Where to begin, where will it end?

I was asked to review James Conaway’s book Napa at Last Light. Like a deer in the headlights, I entered the pathway. This is, no doubt, the most controversial book I’ve ever read about our beloved wine business. Because this business is so agriculturally based, and I’ve been personally involved in all agricultural preservation since the 60s, this book means a lot to me. And, it’s given even more insights into what we’re all doing in the business of wine.

Napa at Last Light will really make you think. James Conaway has pulled out all of the stops, I believe, to prevent a potential on-coming freight train of destruction, at this 25-mile long valley of diminishing capability for expansive continued growth. Basically, there are only two ways for ag tourism growth to go… Either pull out vineyards to build more razzle-dazzle on the valley floor, or go up the hillsides and remove Mother Nature that way. However, there needs to be more thoughtful respect given to Mother Nature’s agricultural growth, in either direction, so water is not negatively impacted in this process. And this, my friends, is the crux of Conaway’s angst… Enough angst, that he set about to write this very important, historical body of work.

As I was explaining this book to someone recently, he wanted to know James Conaway’s credentials, just to be certain I wasn’t becomeing emotionally involved in something that could turn out to be pure speculation. I told him that James Conaway has been living this story for years. Then, when I read the press release “Wine Women to host best-selling author James Conaway book signing and conversation at St. Francis Winery,” I was able to quickly list his credentials. Quoting:

 

ABOUT JAMES CONAWAY, AUTHOR

A former Wallace Stegner writing fellow at Stanford University and an Alicia Patterson journalism fellow, James Conaway is the author of 13 books, including the trilogy: “Napa: The Story of an American Eden,” (1990); “The Far Side of Eden: New Money, Old Land, and the Battle for Napa Valley” (2002); and now “Napa at Last Light: America’s Eden in an Age of Calamity.” [2018]

Frank Prial, writing in the New York Times, said Conaway was “a reporter with a Saroyan-like sense of humor and a Balzac-like eye for detail,” which made him very happy. That book has been in print continually since 1990 and people still tell Conaway they enjoy and learn from it.

Napa’s sequel appeared in 2002. The Far Side of Eden: Old Land, New Money and the Battle for Napa Valley was a Washington Post Best Book of the Year and described in the New York Times Book Review as “an important story, emblematic of our time.”

…Conaway has also written for several magazines over the years, including The New York Times Magazine, Atlantic, Harper’s, The New Republic, Gourmet, Smithsonian and Nat Geographic Traveler.

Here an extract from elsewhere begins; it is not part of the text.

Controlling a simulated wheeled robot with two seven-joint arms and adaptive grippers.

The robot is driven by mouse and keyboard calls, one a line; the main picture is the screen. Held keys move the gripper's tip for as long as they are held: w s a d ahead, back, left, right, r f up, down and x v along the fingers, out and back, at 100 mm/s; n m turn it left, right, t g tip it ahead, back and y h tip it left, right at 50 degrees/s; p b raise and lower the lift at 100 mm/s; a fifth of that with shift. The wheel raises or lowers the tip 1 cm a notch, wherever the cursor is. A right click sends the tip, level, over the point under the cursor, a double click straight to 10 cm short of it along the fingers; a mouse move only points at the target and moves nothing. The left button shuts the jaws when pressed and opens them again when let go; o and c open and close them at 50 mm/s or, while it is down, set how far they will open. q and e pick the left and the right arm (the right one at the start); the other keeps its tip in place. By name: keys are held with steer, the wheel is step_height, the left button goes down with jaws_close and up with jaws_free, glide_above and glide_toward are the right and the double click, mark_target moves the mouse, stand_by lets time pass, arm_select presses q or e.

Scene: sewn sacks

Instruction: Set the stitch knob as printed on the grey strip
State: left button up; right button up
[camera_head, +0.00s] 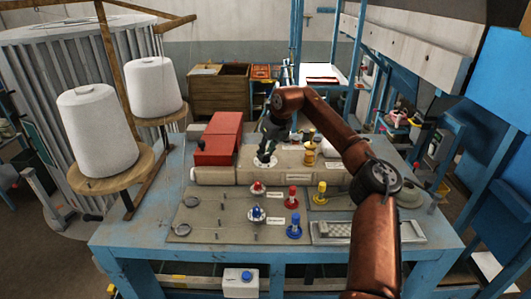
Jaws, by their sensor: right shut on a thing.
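My right arm reaches in from the front right over the table. Its dark gripper (268,148) points down and is shut on the stitch knob, at the white round dial (256,163) on the long beige machine body. The gripper covers most of the knob, so I cannot read its setting. A grey strip (340,239) lies in a frame at the table's front right; any print on it is too small to read. Small white labels (298,177) sit on and before the machine. My left gripper is not in view.
A red box-shaped cover (218,138) stands left of the dial. Red (292,198), blue (294,226) and yellow (320,193) knobs stand on the front plate. Two white thread cones (97,135) stand at the left. The blue table (135,232) has bare room at its front left.

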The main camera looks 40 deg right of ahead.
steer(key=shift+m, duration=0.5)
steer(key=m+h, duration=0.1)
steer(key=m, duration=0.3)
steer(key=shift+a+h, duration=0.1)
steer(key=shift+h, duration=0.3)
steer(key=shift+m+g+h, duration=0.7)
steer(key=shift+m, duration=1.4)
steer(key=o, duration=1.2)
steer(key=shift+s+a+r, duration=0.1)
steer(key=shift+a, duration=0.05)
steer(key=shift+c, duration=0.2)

So, that takes care of James Conaway’s credibility,

but not the double-edged sword, yet

A double edged sword exists. Let me explain…  This sword is made up of agricultural concerns on one side, and ag tourism on the other. The handle of this sword is water… Everything (from people, to land, to water rights, etc.) around this controversy is based on either side of this sword. Water is the life blood of lives and livelihoods… the handle.

Is water truly that important? Our bodies are made up of water, with the average adult male being comprised of about 60 percent; adult women, on the other hand, are made up of 55 percent water. (We women have more fatty tissue than men do, hence, slightly less.) Water is life, no water is barren and called a desert.

QUOTE – Page 219

The common element in all Napa’s conflicts has been neither industrialism nor tourism, but water. Sometimes a minor player, usually a major one, water dogs almost all discussions. It was waste runoff that first drew…[people]  into the world of [each other], and the use of city water that heightened contention between [more people]. Run off from a proposed vineyard…on Howell Mountain brought St. Helena into a fray, too, and both state and federal regulatory machinery. And in… [another] epic, water played the lead in all its guises; purity, destructive potential in flood, utter ruin when absent.

I have so many thoughts about this book… I want to let you not only form your own opinions – because of the two sides presented – but, I also don’t want to finger point in either direction. There are very credible people (in their own right) on both sides of this sword. And even people in the middle, being local organizations… Some want tourism, some want preservation, some are protecting the Napa River.

What I want is to just make you think about the long term effects; i.e., do you want Napa Valley to become a complete Disneyland of Wines, as it’s beginning to be proclaimed; or, do you want to work in and visit Napa Valley, and continue to find yourself among the Redwoods and conifers, above the valley floor and vines on the floor of the valley, in a conscientious, guarded evolutionary manner?

There’s that balanced handle to consider. Can water be preserved in a sensible and logical way, so that in the future Napa Valley is not poisoned by too quickly stripping mountaintop lands? If this happens haphazardly, Napa is doomed – At Last Light. If it’s conscientiously evolved, Napa Valley will continue to be a true worldly gem.

Remember, Napa water averages only 25 inches per year – in a normal year. In 2013, only eight inches fell, due to what you want to call it – (Democrats) global warming or (Republicans) climate change. Either way, change is in the air, period, and what we do now will impact the future, either negatively or positively.

 

Will There Be a Kenopsia

Agriculturists want to keep the mountainsides in pristine condition, because, it’s the life blood of this valley; i.e., the Redwoods are deeply rooted and holding back the soils from flowing down the mountain sides, like what we just witnessed in Ventura County, when rains came and fires left the soils loose enough to just become mudslides. That impacted water quality. If you don’t believe it, just ask anyone who lives and works in Ventura County.

Will Napa Valley ever have that eerie forlorn atmosphere of a place, which was usually bustling with people, but then became abandoned and quiet… like drive-in-theaters of so many years ago? It takes about 50 years for time to replenish itself, once stripped. Or, will it survive the onslaught of progress, for the sake of commence above all else. That… is… THE… question of the century. Can this sword handle be held in balance?